# Start of ENTRIES

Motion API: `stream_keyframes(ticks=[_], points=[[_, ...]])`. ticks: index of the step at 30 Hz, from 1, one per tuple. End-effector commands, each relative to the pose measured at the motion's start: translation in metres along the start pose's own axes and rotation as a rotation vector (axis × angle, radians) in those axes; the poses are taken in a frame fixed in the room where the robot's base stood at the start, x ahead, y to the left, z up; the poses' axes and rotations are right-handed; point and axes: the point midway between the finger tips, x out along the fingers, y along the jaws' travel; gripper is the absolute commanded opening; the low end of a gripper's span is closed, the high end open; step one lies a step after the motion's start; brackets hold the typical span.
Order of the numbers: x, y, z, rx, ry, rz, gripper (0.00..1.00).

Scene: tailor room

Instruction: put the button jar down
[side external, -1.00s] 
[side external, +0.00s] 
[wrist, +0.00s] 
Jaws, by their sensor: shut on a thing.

# End of ENTRIES
# Start of ENTRIES

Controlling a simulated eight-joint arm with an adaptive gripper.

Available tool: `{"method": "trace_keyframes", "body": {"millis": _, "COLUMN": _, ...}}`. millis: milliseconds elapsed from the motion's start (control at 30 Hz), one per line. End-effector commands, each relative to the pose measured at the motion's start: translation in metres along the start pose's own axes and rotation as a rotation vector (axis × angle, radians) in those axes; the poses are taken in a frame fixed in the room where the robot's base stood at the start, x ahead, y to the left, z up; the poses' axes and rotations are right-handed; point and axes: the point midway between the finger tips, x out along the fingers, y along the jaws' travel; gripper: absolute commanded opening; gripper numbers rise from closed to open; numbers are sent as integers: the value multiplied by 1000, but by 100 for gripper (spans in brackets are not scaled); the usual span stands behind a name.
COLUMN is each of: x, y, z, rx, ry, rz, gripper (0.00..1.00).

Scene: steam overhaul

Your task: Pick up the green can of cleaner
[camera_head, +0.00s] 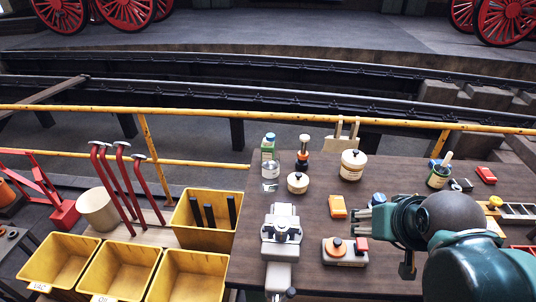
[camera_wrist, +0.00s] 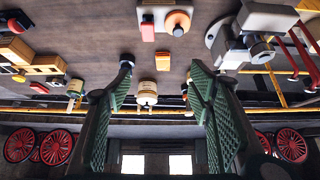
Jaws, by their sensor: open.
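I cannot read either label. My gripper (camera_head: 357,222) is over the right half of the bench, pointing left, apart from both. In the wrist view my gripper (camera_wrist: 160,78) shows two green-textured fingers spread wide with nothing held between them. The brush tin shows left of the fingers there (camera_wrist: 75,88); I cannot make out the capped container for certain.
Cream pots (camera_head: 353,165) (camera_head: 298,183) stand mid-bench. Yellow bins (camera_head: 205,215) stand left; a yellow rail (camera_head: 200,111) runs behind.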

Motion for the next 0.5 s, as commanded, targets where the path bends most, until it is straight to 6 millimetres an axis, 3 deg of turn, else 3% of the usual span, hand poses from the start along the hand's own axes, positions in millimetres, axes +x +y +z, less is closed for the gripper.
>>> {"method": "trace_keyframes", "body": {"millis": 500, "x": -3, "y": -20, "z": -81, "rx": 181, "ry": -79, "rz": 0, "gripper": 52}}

# End of ENTRIES

> _SET EXERCISE_: Scan the listing above and copy all lines containing the word "side".

> _RESULT OF THE EXERCISE_:
[side external, -1.00s] 
[side external, +0.00s] 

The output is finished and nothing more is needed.